Yes, correction is needed even if the participant elects to not defer going forward.
You are close. The sections you need in Rev. Proc. 2016-51 are Appendix A.05 (9)(b) and Appendix B 2.02(1)(a)(ii). When you put them together, I think you will find that the pre-approved correction method is for the employer to deposit a QNEC of 25% of the applicable missed deferral rate times the participant's compensation for the portion of the year he was excluded, plus lost income and 100% of the missed match for the portion of the year he was excluded based on the applicable missed deferral rate. Note that a notice to the participant is one of the requirements to be eligible for the 25% rate.
You don't say if the plan is safe harbor or not. If it is, the applicable missed deferral rate will be based on the SH formula instead of the NHCE average deferral rate.
If you are looking for a summary that is easier to read than the Rev.

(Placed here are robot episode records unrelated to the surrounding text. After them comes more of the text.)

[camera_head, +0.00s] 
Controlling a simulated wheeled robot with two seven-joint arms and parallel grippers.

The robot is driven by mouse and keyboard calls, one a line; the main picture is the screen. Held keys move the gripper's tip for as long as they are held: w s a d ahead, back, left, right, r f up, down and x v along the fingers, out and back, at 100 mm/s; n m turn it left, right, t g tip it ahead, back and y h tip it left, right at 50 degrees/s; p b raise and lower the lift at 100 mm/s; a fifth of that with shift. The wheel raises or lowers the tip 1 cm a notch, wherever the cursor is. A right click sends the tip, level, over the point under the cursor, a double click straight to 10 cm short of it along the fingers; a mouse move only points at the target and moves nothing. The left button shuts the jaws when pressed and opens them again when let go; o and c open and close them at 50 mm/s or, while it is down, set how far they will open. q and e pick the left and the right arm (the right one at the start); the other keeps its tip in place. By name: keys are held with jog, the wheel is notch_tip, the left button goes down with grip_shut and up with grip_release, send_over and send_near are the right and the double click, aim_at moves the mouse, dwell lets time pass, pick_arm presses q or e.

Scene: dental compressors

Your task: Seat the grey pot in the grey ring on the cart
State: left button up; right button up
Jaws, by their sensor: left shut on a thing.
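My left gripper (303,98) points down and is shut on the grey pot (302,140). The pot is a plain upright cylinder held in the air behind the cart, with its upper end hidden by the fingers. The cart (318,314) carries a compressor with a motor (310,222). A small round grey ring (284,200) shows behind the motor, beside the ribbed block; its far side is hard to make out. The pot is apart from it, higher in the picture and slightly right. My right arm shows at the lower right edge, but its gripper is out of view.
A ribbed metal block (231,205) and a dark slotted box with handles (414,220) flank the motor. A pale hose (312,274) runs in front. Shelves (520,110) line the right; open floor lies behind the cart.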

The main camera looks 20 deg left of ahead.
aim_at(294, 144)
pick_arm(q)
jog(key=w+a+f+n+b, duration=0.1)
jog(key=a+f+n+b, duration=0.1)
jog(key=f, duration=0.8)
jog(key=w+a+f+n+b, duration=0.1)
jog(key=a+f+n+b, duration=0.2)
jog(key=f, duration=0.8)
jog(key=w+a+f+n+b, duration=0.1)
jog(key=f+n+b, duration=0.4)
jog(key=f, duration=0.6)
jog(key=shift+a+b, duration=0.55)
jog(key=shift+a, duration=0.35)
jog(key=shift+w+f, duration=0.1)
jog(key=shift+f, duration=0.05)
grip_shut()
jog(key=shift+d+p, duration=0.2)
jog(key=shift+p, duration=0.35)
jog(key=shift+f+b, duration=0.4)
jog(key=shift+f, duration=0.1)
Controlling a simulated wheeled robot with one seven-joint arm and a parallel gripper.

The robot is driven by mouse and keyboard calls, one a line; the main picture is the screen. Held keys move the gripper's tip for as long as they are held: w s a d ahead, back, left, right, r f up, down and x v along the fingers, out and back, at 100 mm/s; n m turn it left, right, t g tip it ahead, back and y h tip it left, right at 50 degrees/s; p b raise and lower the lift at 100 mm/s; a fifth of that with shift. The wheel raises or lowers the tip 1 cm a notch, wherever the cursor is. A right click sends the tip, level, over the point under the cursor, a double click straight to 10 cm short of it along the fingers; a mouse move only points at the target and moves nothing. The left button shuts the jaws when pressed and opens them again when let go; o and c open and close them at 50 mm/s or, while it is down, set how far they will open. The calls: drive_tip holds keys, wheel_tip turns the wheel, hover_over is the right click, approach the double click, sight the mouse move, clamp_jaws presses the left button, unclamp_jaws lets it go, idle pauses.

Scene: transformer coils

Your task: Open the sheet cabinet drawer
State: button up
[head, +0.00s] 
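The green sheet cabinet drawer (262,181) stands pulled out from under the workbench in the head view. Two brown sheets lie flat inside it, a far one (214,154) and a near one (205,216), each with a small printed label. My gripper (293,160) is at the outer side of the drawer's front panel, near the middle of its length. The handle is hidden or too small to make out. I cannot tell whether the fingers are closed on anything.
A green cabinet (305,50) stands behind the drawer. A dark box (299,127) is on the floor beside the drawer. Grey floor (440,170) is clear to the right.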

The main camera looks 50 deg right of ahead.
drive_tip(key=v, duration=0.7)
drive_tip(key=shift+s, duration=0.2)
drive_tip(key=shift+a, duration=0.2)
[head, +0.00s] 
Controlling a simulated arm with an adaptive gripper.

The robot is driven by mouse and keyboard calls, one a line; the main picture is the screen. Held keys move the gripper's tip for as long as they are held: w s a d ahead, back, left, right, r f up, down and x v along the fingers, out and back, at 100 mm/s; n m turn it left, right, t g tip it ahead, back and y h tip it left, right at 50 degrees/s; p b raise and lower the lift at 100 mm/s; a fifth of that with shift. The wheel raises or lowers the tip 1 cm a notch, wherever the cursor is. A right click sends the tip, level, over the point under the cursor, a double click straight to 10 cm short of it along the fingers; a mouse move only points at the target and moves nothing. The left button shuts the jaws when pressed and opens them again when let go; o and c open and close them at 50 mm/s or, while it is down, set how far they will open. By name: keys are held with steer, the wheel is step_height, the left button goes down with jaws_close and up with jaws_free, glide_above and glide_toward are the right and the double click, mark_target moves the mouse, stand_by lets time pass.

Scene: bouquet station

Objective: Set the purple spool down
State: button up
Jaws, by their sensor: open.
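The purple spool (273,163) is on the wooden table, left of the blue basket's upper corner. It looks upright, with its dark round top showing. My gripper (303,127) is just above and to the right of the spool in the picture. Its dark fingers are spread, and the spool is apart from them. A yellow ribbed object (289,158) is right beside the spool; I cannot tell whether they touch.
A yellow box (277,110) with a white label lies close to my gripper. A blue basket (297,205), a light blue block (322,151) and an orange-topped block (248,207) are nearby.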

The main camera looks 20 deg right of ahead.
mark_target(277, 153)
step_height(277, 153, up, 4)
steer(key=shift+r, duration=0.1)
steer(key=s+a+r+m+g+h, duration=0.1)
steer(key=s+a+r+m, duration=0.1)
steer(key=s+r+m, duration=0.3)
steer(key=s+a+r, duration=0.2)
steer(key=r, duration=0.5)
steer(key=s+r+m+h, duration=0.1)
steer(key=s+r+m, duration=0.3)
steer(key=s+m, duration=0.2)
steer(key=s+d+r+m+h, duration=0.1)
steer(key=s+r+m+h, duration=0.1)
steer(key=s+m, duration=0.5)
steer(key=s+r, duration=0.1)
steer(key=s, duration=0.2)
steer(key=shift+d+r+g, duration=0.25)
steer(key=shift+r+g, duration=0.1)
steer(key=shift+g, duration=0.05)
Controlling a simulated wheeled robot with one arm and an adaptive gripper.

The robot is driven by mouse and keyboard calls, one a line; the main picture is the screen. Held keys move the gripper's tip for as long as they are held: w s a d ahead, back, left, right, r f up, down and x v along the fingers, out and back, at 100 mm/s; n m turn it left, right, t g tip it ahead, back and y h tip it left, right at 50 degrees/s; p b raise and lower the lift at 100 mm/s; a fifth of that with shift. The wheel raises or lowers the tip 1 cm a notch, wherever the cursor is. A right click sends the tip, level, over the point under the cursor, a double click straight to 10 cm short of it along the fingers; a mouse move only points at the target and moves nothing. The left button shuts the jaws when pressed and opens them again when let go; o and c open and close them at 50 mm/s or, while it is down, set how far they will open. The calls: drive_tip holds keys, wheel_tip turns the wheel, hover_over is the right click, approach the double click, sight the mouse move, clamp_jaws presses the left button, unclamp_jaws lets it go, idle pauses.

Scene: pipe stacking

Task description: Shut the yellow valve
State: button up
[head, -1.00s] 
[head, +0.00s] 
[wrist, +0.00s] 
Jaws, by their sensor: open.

Proc., try this page on the IRS website:
https://www.irs.gov/retirement-plans/401k-plan-fix-it-guide-eligible-employees-were-not-given-the-opportunity-to-make-an-elective-deferral-election-excluding-eligible-employees
The conditions for the reduced 25% rate are listed in the Corrective Action section of the page. Note, they add a requirement that the employee be employed at the time of the correction, which I don't see specifically mentioned in the Rev. Proc.